The new Doctor Who's main point of failure was being a relative unknown in 2005. The show wasn't seen as often in syndication, unlike the original Star Trek. The fans who did remember could very easily remember just the parts they enjoyed. The Fox TV movie was not remembered fondly, and misgivings could abound from that. Episodic storytelling had also evolved since the Doctor's first appearance; audiences expected more out of a TV show.
Fortunately, fans were willing to give the reboot a try, even if some watched to be able to complain later. Characterization, well, with each incarnation, there was always a new take on the Doctor by both the writers and actors; a case of previously established continuity working for the reboot. The writers and showrunner took care to make sure that anything from previous seasons weren't dismissed out of hand. Even the TV movie has been absorbed into canon.
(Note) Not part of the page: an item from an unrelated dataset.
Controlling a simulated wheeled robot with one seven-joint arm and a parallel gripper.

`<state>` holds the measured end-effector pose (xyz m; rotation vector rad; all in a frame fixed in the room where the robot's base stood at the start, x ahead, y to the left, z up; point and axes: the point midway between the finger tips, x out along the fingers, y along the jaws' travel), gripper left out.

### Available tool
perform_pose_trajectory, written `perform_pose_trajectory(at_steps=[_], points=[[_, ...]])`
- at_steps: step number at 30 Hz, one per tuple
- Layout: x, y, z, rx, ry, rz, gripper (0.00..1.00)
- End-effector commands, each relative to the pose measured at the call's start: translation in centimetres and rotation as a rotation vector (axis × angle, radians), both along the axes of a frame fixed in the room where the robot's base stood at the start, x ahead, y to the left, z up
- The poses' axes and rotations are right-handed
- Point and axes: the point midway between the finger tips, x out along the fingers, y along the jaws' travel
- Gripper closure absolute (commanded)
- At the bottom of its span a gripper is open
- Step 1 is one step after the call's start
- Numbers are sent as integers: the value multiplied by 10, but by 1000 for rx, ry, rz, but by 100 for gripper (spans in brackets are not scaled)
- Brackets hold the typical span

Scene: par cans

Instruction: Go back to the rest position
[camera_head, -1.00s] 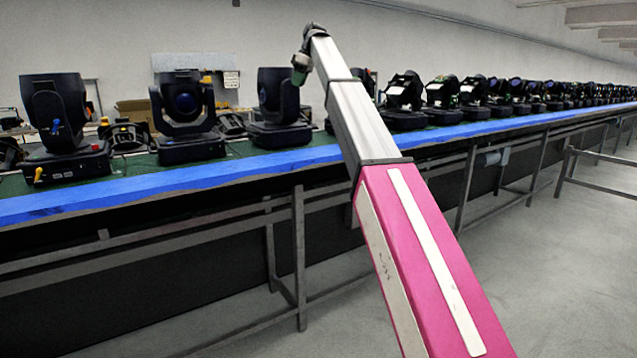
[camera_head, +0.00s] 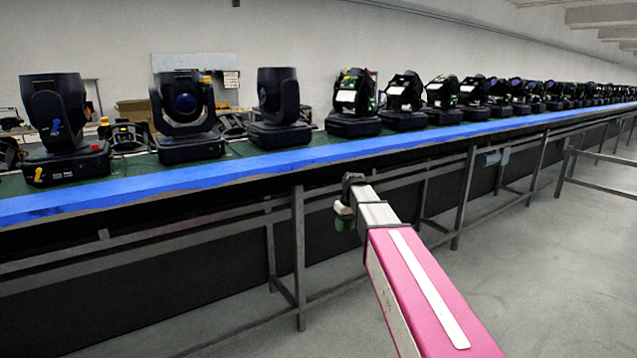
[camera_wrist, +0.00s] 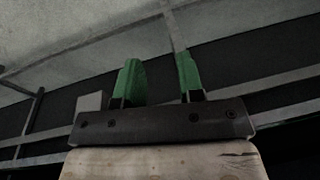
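My gripper (camera_wrist: 160,82) shows in the wrist view as two green fingers standing apart, with nothing between them. It is open and empty. My arm, pink and silver, reaches from the bottom right toward the table. It is short in the picture, and its tip is clear of the table.
A long table with a blue front edge (camera_head: 270,160) runs from left to far right, carrying several black par cans (camera_head: 185,115). Metal legs (camera_head: 299,258) and rails stand under it.

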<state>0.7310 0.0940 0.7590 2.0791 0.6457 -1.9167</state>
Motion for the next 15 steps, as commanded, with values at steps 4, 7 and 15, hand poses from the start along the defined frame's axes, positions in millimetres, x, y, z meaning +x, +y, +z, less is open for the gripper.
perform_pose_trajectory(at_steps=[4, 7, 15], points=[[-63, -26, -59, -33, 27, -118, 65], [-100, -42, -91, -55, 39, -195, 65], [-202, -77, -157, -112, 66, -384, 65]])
The storytelling reflected a more modern expectation, but still harked back to classic episodes. Once again, a creative team that cares about keeping the best of an original prevented massive problems.
The new series has had a few misteps but, overall, holds well as an example of a reboot that respects its previous incarnations. Like the Doctor himself, the new Doctor Who series regenerated. Sure, there were a few quirks, but a Doctor without quirks wouldn't be the same. The new Who shows that respecting the original series while creating new twists makes for a new series that keeps gaining fans. (And having an influential fan never hurts. What BBC executive is going to cancel Her Majesty's favourite TV show?)